Most "drop-in replacement" lithium batteries use a battery management system, or BMS, that works perfectly well with a standard multi-stage charger.

Before listening to folks who aren't up-to-date on current technology, go to information sources that specialize in that technology. Will Prowse, a young YouTuber, has a good section on all types of batteries on his website ( https://www.mobile-solarpower.com/li...batteries.html ).

As for pricing, be aware that because of Lithium iron phosphate (LiFePO4) chemistry you get nearly double the usable power of a Lead-Acid battery (including SLA and AGM) so essentially you need only half the battery (capacity).

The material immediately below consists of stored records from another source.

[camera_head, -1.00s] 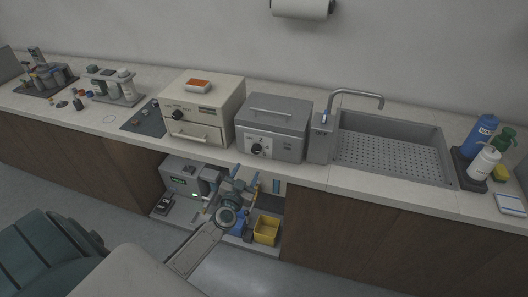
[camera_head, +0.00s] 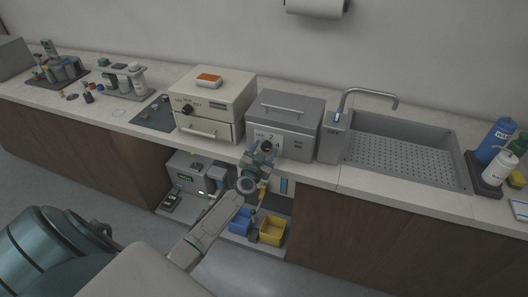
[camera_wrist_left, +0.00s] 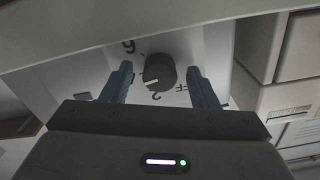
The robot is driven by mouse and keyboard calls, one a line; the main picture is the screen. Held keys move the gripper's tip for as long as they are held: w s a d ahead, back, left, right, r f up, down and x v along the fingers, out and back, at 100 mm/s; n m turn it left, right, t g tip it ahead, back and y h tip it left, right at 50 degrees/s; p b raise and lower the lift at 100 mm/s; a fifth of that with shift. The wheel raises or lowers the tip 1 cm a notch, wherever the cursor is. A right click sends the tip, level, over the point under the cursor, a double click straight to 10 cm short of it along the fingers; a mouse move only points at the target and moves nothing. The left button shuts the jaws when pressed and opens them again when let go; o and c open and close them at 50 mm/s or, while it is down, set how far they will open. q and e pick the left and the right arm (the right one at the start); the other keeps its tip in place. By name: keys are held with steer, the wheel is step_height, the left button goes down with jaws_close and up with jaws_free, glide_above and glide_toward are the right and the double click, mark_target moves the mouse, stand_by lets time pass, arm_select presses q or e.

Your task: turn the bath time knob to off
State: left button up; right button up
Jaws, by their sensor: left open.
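The grey bath box (camera_head: 300,127) stands on the counter, with its dark round time knob (camera_head: 266,146) on the front panel, partly covered by my gripper. In the left wrist view the knob (camera_wrist_left: 158,72) has a white pointer line toward the lower left, and dial marks around it, partly cut off or hidden. My left gripper (camera_wrist_left: 160,70) is open, one finger on each side of the knob, with a visible gap on both sides. In the head view my left gripper (camera_head: 263,154) is at the box's front. My right gripper is not in view.
A cream oven (camera_head: 210,105) with its own knob stands left of the bath, an orange-topped item (camera_head: 208,78) on its lid. A sink (camera_head: 405,150) with a tap is to the right. Below, an open bay holds a yellow bin (camera_head: 272,231) and a blue bin (camera_head: 240,221).

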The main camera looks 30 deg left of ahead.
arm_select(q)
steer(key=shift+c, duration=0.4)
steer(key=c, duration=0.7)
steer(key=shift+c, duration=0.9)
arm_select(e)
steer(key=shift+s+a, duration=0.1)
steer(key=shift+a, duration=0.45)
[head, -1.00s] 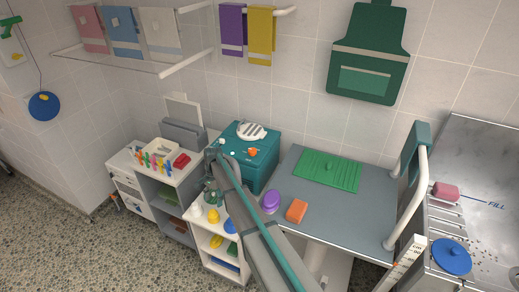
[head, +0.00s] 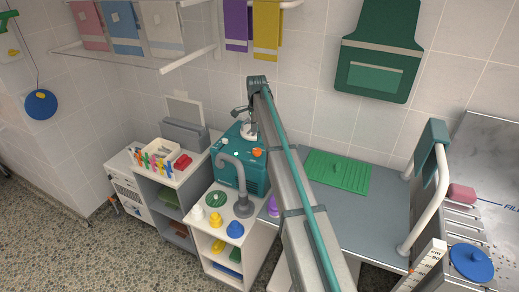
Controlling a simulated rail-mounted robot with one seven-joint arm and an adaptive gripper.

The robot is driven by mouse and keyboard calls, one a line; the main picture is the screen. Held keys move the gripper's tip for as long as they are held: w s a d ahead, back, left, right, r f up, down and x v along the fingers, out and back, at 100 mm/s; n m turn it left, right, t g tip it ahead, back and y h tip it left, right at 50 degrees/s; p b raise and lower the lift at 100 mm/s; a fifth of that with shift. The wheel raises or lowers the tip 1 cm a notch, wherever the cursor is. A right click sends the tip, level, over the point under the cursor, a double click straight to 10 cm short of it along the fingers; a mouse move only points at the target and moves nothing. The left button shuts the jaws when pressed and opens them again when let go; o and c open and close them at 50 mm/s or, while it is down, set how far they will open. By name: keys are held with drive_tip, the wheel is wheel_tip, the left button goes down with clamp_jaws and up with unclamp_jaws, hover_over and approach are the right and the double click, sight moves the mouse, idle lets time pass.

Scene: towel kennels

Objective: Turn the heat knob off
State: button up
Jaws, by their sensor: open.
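The heat knob (head: 257,153) looks to be the small orange knob on the front upper edge of the teal box-shaped dryer (head: 255,181). Its exact setting is too small to read. A round white vent on the dryer's top is partly hidden behind my arm. My gripper (head: 237,112) is open and empty, hanging from the end of my arm above the dryer's back. It is above and left of the knob in the picture, apart from it.
A grey hose (head: 240,185) curves in front of the dryer. A green ribbed mat (head: 338,171) lies on the grey table (head: 370,215). Towels hang above; a green apron (head: 380,50) hangs on the wall.

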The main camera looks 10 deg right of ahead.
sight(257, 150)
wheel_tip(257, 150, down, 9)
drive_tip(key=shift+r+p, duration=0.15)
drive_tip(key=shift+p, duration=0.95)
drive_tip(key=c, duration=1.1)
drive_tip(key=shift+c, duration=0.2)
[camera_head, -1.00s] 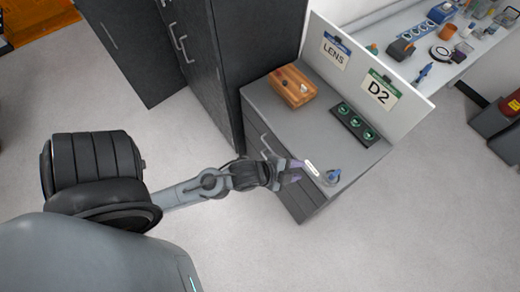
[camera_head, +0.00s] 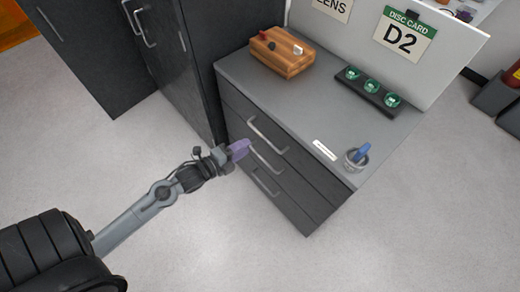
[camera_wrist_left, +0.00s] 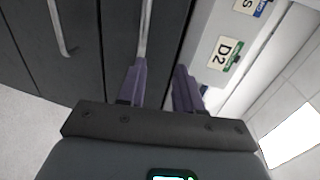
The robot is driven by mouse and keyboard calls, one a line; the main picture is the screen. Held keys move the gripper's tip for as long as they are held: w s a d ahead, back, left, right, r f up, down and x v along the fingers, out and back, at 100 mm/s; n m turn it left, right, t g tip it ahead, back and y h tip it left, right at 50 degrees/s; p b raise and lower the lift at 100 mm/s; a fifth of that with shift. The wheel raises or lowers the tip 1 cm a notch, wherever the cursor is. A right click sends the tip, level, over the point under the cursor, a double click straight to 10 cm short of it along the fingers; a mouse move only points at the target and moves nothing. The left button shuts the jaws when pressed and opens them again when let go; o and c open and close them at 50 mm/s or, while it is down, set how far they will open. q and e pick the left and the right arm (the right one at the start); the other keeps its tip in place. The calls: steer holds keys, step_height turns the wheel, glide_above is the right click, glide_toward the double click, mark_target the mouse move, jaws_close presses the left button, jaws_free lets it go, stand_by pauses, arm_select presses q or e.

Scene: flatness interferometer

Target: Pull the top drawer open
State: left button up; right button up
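The grey drawer cabinet has dark fronts with three bar handles, and its top drawer (camera_head: 240,104) looks shut. The top drawer's handle (camera_head: 268,134) is a silver bar; it also shows in the left wrist view (camera_wrist_left: 146,28), running down to one fingertip. My left gripper (camera_head: 240,149) is in front of the drawer fronts, left of the handles in the head view. In the left wrist view its purple fingers (camera_wrist_left: 160,88) are spread with nothing gripped between them. Whether a finger touches the handle is unclear. My right gripper is out of view.
On the cabinet top are a wooden block (camera_head: 282,53), a black tray with green discs (camera_head: 371,88), a white label strip (camera_head: 325,150) and a small cup with a blue item (camera_head: 357,157). A tall dark cabinet (camera_head: 210,60) stands left. The floor in front is clear.

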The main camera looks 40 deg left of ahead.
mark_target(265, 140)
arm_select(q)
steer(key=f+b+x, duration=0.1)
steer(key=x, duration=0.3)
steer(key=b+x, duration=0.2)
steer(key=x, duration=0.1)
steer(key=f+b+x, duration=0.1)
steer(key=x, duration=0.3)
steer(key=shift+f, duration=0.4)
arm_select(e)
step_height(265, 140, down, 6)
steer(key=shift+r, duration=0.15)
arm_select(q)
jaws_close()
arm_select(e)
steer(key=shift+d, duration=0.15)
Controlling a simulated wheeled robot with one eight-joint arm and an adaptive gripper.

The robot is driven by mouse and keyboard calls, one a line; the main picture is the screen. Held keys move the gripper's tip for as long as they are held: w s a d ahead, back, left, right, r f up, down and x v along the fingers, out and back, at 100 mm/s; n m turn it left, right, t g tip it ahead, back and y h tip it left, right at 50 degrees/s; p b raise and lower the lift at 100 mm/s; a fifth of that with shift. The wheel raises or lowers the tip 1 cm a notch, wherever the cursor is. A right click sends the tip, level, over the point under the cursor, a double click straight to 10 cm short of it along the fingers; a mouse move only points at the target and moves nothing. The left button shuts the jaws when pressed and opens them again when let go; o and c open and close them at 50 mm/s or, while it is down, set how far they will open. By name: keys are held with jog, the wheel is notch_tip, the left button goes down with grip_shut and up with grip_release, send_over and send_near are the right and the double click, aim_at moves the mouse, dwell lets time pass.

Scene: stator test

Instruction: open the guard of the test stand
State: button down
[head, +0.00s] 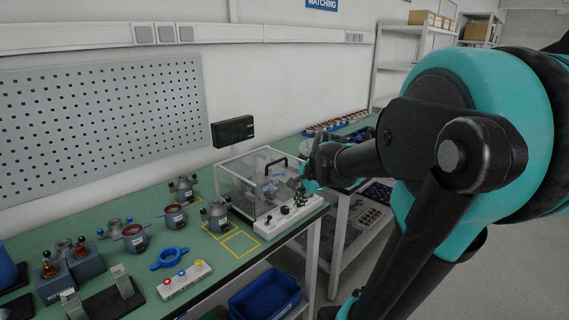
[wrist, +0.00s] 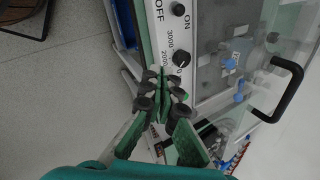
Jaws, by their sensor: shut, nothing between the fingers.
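The test stand (head: 297,212) is a white-fronted unit near the right end of the green bench. Its clear box guard (head: 240,188) appears closed over the blue and metal parts inside. The guard's black bar handle (head: 277,163) is at its top; in the wrist view the handle (wrist: 288,92) stands at the right, apart from my fingers. My gripper (head: 306,184) is at the right side of the stand. In the wrist view my gripper (wrist: 161,88) is shut and empty, beside the white control panel (wrist: 170,40) and its black knobs. My arm hides part of the stand's right side.
A black box (head: 232,131) is on the wall behind. A blue crate (head: 265,296) is below the bench. A cart (head: 365,215) stands at right.

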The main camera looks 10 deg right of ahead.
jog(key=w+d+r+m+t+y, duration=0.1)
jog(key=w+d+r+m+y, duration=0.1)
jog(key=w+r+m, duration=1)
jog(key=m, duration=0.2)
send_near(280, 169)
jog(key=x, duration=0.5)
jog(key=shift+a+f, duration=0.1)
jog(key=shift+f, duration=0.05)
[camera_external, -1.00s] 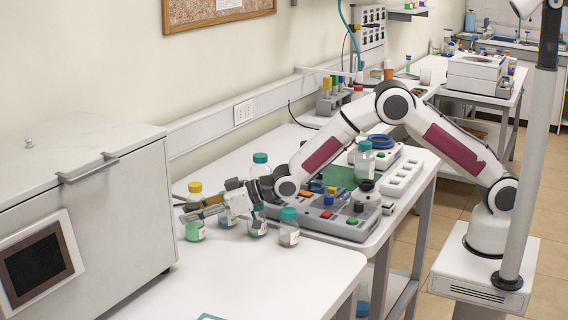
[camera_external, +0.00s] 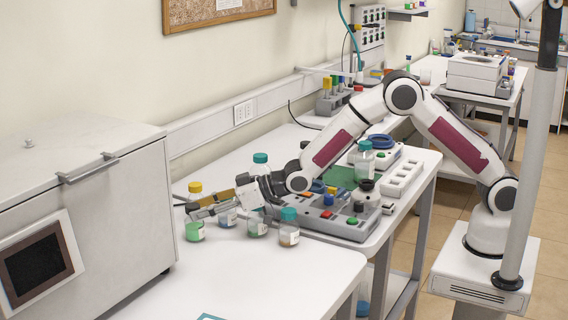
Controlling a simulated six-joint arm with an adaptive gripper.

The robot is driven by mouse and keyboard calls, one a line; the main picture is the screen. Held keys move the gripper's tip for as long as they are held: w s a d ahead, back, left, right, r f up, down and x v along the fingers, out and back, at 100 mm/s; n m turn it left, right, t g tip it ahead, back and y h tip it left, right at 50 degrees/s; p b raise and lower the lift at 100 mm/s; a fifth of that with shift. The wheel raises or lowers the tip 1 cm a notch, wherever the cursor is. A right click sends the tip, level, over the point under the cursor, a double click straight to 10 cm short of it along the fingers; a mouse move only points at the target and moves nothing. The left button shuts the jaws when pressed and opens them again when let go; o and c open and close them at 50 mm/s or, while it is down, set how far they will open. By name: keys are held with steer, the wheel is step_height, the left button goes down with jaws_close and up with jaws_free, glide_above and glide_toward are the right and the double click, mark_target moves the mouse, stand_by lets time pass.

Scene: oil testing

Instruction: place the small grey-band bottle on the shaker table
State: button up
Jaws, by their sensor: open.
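My gripper (camera_external: 192,211) is open, with its fingers pointing left above a group of small bottles on the white bench. A bottle with green contents (camera_external: 195,232) stands below the fingertips. I cannot tell which has the grey band. A green surface (camera_external: 340,177), perhaps the shaker table, lies behind a grey button console; a teal-capped bottle (camera_external: 364,165) stands at its right.
The grey console (camera_external: 345,232) with coloured buttons lies right of the bottles. A taller teal-capped bottle (camera_external: 260,160) stands behind my gripper. A large white cabinet (camera_external: 90,220) stands at left. The front bench (camera_external: 255,280) is mostly clear.

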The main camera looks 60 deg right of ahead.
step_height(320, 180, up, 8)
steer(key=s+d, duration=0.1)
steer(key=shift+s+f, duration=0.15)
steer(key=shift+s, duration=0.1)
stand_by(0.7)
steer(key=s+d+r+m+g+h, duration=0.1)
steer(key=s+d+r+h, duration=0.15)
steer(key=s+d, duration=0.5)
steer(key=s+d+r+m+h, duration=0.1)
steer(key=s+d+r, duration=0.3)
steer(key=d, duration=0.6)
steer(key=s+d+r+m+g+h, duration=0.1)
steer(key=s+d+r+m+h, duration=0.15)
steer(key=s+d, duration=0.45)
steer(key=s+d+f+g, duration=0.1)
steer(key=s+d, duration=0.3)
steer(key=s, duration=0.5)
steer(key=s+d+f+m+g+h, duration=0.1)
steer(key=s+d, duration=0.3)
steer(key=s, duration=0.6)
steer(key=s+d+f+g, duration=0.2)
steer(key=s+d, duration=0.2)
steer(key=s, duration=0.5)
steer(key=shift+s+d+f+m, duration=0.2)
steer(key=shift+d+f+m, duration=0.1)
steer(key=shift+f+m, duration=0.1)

You should be able to get a 40ah LiFEPO4 drop-in (equivalent to an 80ah Lead-Acid battery) for around $400 BUT it will have a 4000-5000 duty cycle life (vs. 1000-1500 duty cycles with Lead-Acid) and charges from solar 40% faster as it absorbs a charge far more efficiently than Lead-Acid (as it doesn't require staged charging). Faster solar charging means less panels necessary.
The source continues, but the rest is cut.